Source material —
start
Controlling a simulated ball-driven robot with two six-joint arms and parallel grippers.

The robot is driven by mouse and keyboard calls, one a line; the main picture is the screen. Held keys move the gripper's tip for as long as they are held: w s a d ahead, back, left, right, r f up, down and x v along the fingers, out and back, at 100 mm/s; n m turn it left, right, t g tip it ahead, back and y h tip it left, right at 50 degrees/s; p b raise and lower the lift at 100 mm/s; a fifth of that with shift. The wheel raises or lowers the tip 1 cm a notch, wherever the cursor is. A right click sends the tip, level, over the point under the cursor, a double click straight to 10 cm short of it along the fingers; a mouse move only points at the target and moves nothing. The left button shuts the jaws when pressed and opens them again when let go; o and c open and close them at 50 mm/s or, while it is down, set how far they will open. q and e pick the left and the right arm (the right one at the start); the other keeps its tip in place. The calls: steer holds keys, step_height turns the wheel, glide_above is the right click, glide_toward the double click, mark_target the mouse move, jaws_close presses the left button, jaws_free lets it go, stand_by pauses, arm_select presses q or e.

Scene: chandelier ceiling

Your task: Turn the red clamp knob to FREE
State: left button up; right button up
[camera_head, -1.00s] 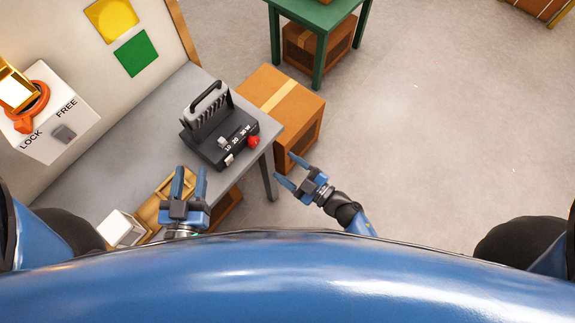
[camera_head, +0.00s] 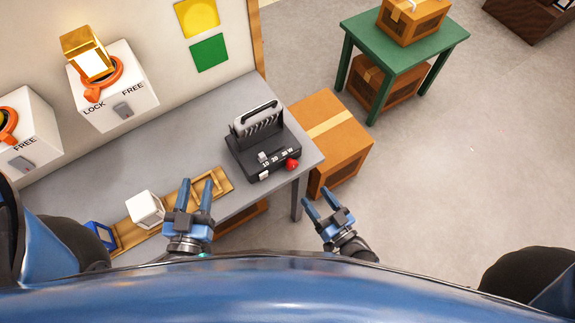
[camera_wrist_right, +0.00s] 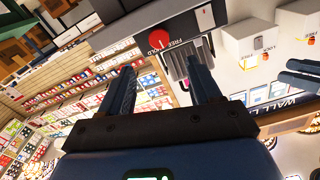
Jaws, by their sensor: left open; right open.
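The red clamp knob (camera_head: 292,165) is on the right end of a black device (camera_head: 262,148) with a grey ribbed part and a handle, on the grey table. In the right wrist view the knob (camera_wrist_right: 158,41) is a round red disc with a pale mark. FREE and HOLD are printed beside it; its exact setting is unclear. My right gripper (camera_head: 322,200) is open and empty, off the table's right end and apart from the knob. In its wrist view the knob is beyond the fingertips (camera_wrist_right: 160,75). My left gripper (camera_head: 195,190) is open and empty near the table's front edge.
A white cube (camera_head: 146,208) and a wooden tray (camera_head: 222,186) are left of the device. A cardboard box (camera_head: 345,150) and green table (camera_head: 400,45) stand right. Floor right is clear.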

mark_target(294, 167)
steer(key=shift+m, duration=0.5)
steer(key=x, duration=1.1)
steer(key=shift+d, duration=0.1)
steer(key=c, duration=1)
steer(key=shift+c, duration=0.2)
end
What needs to be done — Reproduce the material in its entirety and word for word, without the pictures.

Answer to the task —
Controlling a simulated ball-driven robot with two six-joint arms and parallel grippers.

The robot is driven by mouse and keyboard calls, one a line; the main picture is the screen. Held keys move the gripper's tip for as long as they are held: w s a d ahead, back, left, right, r f up, down and x v along the fingers, out and back, at 100 mm/s; n m turn it left, right, t g tip it ahead, back and y h tip it left, right at 50 degrees/s; p b raise and lower the lift at 100 mm/s; a fifth of that with shift. The wheel raises or lowers the tip 1 cm a notch, wherever the cursor is. A right click sends the tip, level, over the point under the cursor, a double click straight to 10 cm short of it along the fingers; a mouse move only points at the target and moves nothing. The left button shuts the jaws when pressed and opens them again when let go; o and c open and close them at 50 mm/s or, while it is down, set how far they will open. q and e pick the left and the right arm (the right one at the start); the other keeps its tip in place. The calls: steer holds keys, step_height turns the wheel, glide_above is the right click, glide_toward the double click, mark_target the mouse move, jaws_close presses the left button, jaws_free lets it go, stand_by pauses, arm_select presses q or e.

Scene: chandelier ceiling

Your task: Turn the red clamp knob to FREE
State: left button up; right button up
[camera_head, -1.00s] 
[camera_head, +0.00s] 
[camera_wrist_right, +0.00s] 
Jaws, by their sensor: left open; right open.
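The red clamp knob (camera_head: 292,165) is on the right end of a black device (camera_head: 262,148) with a grey ribbed part and a handle, on the grey table. In the right wrist view the knob (camera_wrist_right: 158,41) is a round red disc with a pale mark. FREE and HOLD are printed beside it; its exact setting is unclear. My right gripper (camera_head: 322,200) is open and empty, off the table's right end and apart from the knob. In its wrist view the knob is beyond the fingertips (camera_wrist_right: 160,75). My left gripper (camera_head: 195,190) is open and empty near the table's front edge.
A white cube (camera_head: 146,208) and a wooden tray (camera_head: 222,186) are left of the device. A cardboard box (camera_head: 345,150) and green table (camera_head: 400,45) stand right. Floor right is clear.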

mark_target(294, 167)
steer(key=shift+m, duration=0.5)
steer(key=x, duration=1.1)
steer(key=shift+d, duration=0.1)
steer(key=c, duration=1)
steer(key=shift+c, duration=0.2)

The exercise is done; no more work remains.